Task instructions ▸ Restate, exactly and without pictures, the lines from the start of the listing below through the line holding "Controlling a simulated".

= = =

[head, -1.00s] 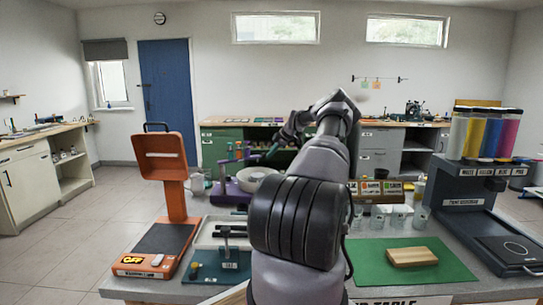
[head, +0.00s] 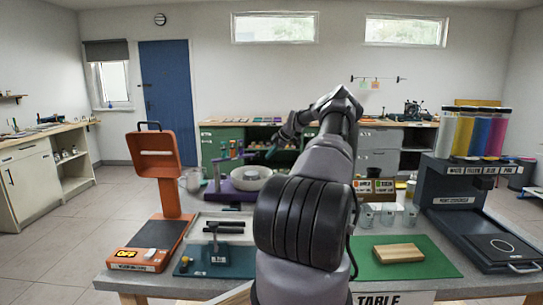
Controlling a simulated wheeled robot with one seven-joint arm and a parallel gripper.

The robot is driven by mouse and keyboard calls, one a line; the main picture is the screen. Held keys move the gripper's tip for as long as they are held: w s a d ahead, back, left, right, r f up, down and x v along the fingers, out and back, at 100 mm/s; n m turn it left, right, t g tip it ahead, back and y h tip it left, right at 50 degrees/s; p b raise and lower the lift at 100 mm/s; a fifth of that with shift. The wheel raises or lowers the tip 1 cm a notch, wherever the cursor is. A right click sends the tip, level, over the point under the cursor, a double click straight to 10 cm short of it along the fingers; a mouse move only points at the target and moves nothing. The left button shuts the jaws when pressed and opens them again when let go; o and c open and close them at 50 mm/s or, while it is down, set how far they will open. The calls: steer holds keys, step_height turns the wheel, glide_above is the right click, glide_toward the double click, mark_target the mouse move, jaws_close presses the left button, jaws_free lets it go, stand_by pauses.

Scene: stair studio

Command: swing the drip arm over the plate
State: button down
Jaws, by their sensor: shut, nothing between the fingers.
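A purple stand (head: 228,196) sits at the back of the table, left of my arm. A white round dish (head: 262,172), perhaps the plate, rests on it. A grey post with a short crossbar (head: 217,170), which looks like the drip arm, rises at the stand's left side, with small green and purple bits on top. From here I cannot tell whether the bar reaches over the dish. My gripper (head: 271,153) is shut and empty, just above the dish's right part in the picture. Whether it touches anything is unclear. My arm hides what lies right of the dish.
An orange machine (head: 157,150) marked OFF stands at left, with a teal fixture (head: 215,262) beside it. A green mat (head: 432,262) with a wooden block (head: 398,253), clear cups (head: 388,215) and a dark dispenser (head: 470,205) with colored tubes are at right.

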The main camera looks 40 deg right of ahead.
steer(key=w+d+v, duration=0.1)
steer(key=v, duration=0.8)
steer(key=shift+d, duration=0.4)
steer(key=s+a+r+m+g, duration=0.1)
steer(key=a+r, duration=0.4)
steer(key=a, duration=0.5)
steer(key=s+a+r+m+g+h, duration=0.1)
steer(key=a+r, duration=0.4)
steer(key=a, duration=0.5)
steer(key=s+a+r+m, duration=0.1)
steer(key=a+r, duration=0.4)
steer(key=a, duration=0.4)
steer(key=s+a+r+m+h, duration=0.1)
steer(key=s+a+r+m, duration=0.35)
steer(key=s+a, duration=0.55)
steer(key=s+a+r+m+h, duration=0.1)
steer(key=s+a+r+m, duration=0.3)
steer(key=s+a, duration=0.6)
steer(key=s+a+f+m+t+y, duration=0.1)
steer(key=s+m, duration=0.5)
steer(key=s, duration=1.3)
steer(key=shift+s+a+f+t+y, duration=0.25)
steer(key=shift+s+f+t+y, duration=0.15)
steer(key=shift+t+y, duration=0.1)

= = =

Final answer ▸
[head, -1.00s] 
[head, +0.00s] 
Controlling a simulated wheeled robot with one seven-joint arm and a parallel gripper.

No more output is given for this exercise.